In Search of Janie: Tracking Character Development and Literary Elements in Their Eyes Were Watching God

Judi Berridge, San Antonio, Texas

"Are we going to read that Janie and Tea Cake story in here?"

Janie Crawford, the main character in Zora Neale Hurston's novel Their Eyes Were Watching God introduced herself to the girls in my high school Women in Literature class three years ago as we began with chapter one, and each year students have heard about her before the reading begins. As Janie and her best friend Phoebe sit on the porch in Eatonville sharing a heaping planer of mulatto rice, Janie talks about her soul mate and husband TeaCake. Zora Neale Hurston draws us into her story with the soft drawl of the South Florida dialect in the velvet dusk. In this Harlem Renaissance novel, my students and I follow Janie through three marriages, seeing her strength and sense of self evolve. Since our first expedition into Eatonville, the character Janie has become a mainstay of our discussions in successive Women in Literature classes and the reference point from which the girls evaluate other female characters in the stories we include in this course.

What draws the students into this book so successfully each time I teach this course? It could be the imagery of Hurston's word pictures: "Janie saw her life like a great tree in leaf with the things suffered, things enjoyed, things done and undone. Dawn and doom was in the branches" (p. 8) .

It may be the way Hurston's characters speak. Janie's grandmother, Nanny, an emancipated slave, tries to explain her hopes for her daughter and granddaughter, "Ah wanted to preach a great sermon about colored women sittin' on high, but they wasn't no pulpit for me. Freedom found me wid a baby daughter in mah arms, so Ah said Ah'd take a broom and a cook-pot and throw up a highway through de wilderness for her. She would expound what Ah felt" (p. 15) .

Hurston also entices us with a great love story that Janie tries to put into words for her most intimate friend, Phoebe. "Love is lak de sea. It's uh movin' thing, but still and all, it takes its shape from de shore it meets, and it's different with every shore."

Along with those literary aspects of the book, we also value discussions about women's roles in society: ways they are silenced, ways they use their silence, their ability to control their destinies, and their ability to learn from past experiences. In Hurston's words:

Ships at a distance have every man's wish on board. For some they come in with the tide. For others they sail forever on the horizon, never out of sight, never landing until the watcher turns his eyes away in resignation. That is the life of men. Now, women forget all those things they don't want to remember, and remember everything they don't want to forget. The dream is the truth. Then they act and do things accordingly. (p. 1)

Some of the young women in my classes have already experienced physical and psychological abuse from significant partners.

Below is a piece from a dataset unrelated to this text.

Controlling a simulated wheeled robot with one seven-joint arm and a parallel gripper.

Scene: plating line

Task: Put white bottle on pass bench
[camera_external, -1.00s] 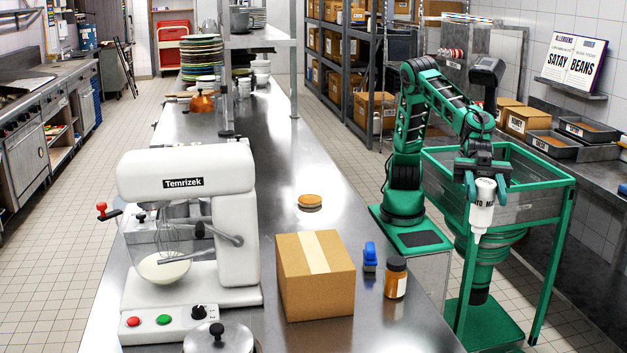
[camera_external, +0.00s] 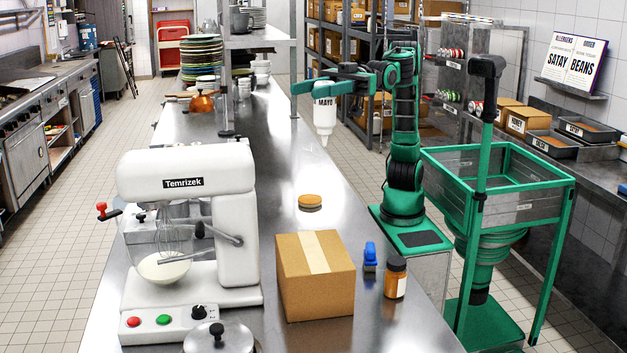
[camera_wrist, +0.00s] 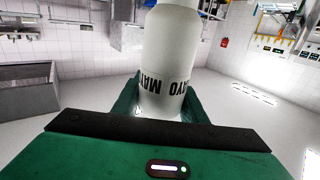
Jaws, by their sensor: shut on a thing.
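The white bottle (camera_external: 324,112), marked MAYO, hangs nozzle down in my gripper (camera_external: 318,88). My gripper is shut on it, high over the far right side of the steel bench (camera_external: 262,170). The bottle is clear of the bench top. In the wrist view the bottle (camera_wrist: 171,55) stands between my green fingers (camera_wrist: 160,105), with its lettering upside down and its top end cut off by the frame edge.
A shelf post (camera_external: 294,60) rises left of the bottle. The bench middle is mostly clear.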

Many of my students have children or are pregnant. Some have been abandoned by their own mothers and live with their grandmothers. The majority of the girls who enroll in my class come from minority backgrounds and know the double discrimination of being either African American or Latina and female. In Their Eyes Were Watching God Hurston provides a leading character who knows these issues intimately, learns how to deal effectively with and finally gains emancipation through recognizing her own strengths and values.

In the all the novels and short fiction we read in this class, we focus on strong female characters and analyze the characteristics that place them in that category. We also look at the life experiences that the characters must deal with and how these experiences strengthen those characters. In this book, Janie's journey through the hardships she experiences and the joy she finds endears her to the girls who enroll in a high school class that deals with women's issues. It also opens up an opportunity to address topics that today's young women need to address--abuse, self-esteem, and their place in the world. Janie speaks to them.

The students anticipate hearing about Janie, and they enjoy the story of her love with TeaCake. We get into animated discussions about sixteen-year-old Janie's forced marriage to "that old skullhead, Logan Killicks." Then the girls protest the indignities imposed upon Janie by the controlling and abusive second husband, Joe Starks. We discuss issues that Deborah Tannen highlights in Gender and Discourse about men enforcing silence upon women in the work place and in public, just as Joe Starks did to Janie. We look at the men's power talk in the front porch banterings, the storytellers, and the mule stories as we examine Tannen's research on verbally aggressive behavior in males. These discussions lead to the kinds of information the students will select from the novel to write on the panels of a graphic organizer which will be their study guide, review unit, prewriting activity, and keepsake of a well loved book.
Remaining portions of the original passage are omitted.